At a news briefing, a State Department spokesman, Robert A. Wood, also expressed concern about the violence, but he said policy makers in Washington had not yet assessed whether the elections had been free and fair.

Prominent opposition leaders came out Tuesday night to say that they had not played any role in organizing the demonstrations. Ms. Morar of ThinkMoldova distanced her organization from the violence, shifting the blame to opposition parties.

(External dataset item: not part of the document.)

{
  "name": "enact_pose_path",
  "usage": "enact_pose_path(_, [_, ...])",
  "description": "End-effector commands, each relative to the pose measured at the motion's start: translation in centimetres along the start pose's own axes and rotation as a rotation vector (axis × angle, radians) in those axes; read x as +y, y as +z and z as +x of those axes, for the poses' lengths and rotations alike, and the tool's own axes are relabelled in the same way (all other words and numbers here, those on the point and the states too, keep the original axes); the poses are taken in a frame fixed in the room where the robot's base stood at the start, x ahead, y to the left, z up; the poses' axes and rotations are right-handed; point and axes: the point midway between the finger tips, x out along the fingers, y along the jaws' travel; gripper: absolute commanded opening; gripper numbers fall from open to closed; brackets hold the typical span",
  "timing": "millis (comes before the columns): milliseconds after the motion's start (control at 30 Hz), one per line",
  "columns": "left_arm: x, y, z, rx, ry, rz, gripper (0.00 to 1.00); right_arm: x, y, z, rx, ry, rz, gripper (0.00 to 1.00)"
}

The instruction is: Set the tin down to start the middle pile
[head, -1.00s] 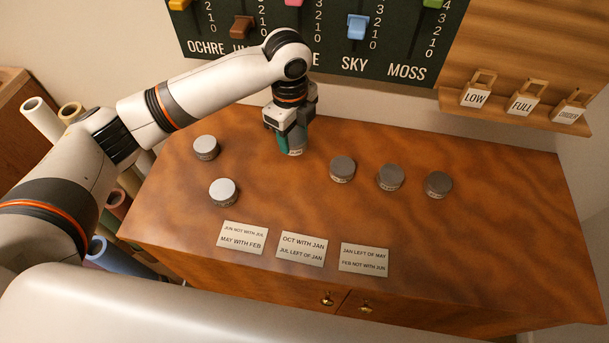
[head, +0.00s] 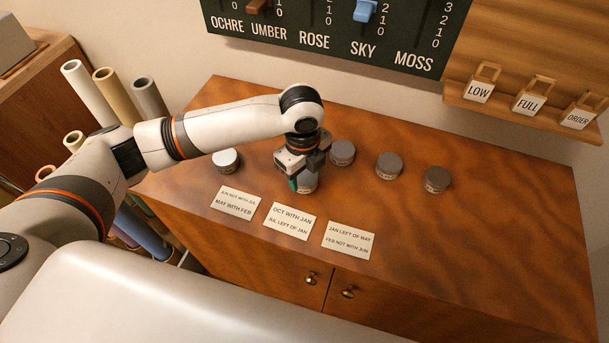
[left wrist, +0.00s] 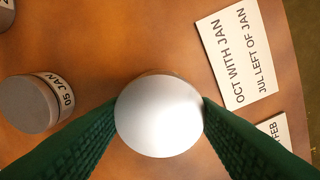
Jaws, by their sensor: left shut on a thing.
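My left gripper (head: 305,172) is shut on a tin (head: 306,185) with a pale lid and points down, just behind the middle card. In the left wrist view the held tin's round lid (left wrist: 158,116) sits between the two green fingers. The tin is upright and low over the table; I cannot tell whether it touches the top. Its label cannot be read. A grey tin marked 05 JAN (left wrist: 30,104) stands apart from it in the left wrist view. My right gripper is not in view.
Grey tins (head: 341,152), (head: 389,165) and (head: 436,180) stand to the right; a pale-lidded tin (head: 226,160) is at left. Clue cards (head: 237,202), (head: 288,221) and (head: 345,239) lie along the front of the cabinet top (head: 480,240). The right front area is clear.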

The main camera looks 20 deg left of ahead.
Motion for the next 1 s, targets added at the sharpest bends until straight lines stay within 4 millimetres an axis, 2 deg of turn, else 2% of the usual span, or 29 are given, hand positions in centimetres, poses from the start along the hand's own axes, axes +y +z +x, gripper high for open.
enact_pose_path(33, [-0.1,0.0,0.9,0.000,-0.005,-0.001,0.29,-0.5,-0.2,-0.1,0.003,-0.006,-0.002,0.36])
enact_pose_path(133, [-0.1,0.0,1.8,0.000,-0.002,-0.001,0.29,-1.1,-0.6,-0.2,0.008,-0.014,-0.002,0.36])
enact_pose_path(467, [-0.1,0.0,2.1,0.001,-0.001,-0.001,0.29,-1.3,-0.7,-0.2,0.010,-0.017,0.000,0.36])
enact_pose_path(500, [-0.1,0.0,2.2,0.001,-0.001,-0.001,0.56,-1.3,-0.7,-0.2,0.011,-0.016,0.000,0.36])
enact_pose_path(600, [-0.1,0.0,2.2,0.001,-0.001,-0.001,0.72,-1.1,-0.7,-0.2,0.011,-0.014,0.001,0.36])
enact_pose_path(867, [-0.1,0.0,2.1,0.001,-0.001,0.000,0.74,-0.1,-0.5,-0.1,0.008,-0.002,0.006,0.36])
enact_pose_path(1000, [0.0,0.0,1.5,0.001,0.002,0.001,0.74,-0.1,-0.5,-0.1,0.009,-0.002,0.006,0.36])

Our initiative group bears no responsibility for the looting that occurred, she wrote on her blog. The young people who we gathered stand peacefully on the square.

Mihai Moscovici
, 25, who provided updates in English all day over Twitter, painted a more nuanced picture. He said the gathering on Monday night drew only several hundred people. The protesters agreed to gather the next morning and began spreading the word through Facebook and Twitter, inventing a searchable tag for the stream of comments: #pman, which stands for Piata Marii Adunari Nationale, Chisinau’s central square. When Internet service was shut down, Mr. Moscovici said, he issued updates with his cellphone.

Evgeny Morozov, a specialist in technology and politics at the Open Society Institute in New York, a group that works with democratic movements worldwide and has been active in the former Soviet Union and Eastern Europe, said Facebook and Twitter had apparently played a major role in the protests.

Nobody expected such a massive scale, he said. I don’t know of any other factor which could account for it.

But on Tuesday night, with main government buildings seared by fire, violence had left everyone chastened.

Mr. Moscovici said the protests were never intended to turn in that direction. The situation got beyond any expectations, he said. If it would have been planned in advance, they would have used Molotov cocktails or other bad stuff. Today they didn’t have any tools to fight back. The stones they got from the ground, from the pavement.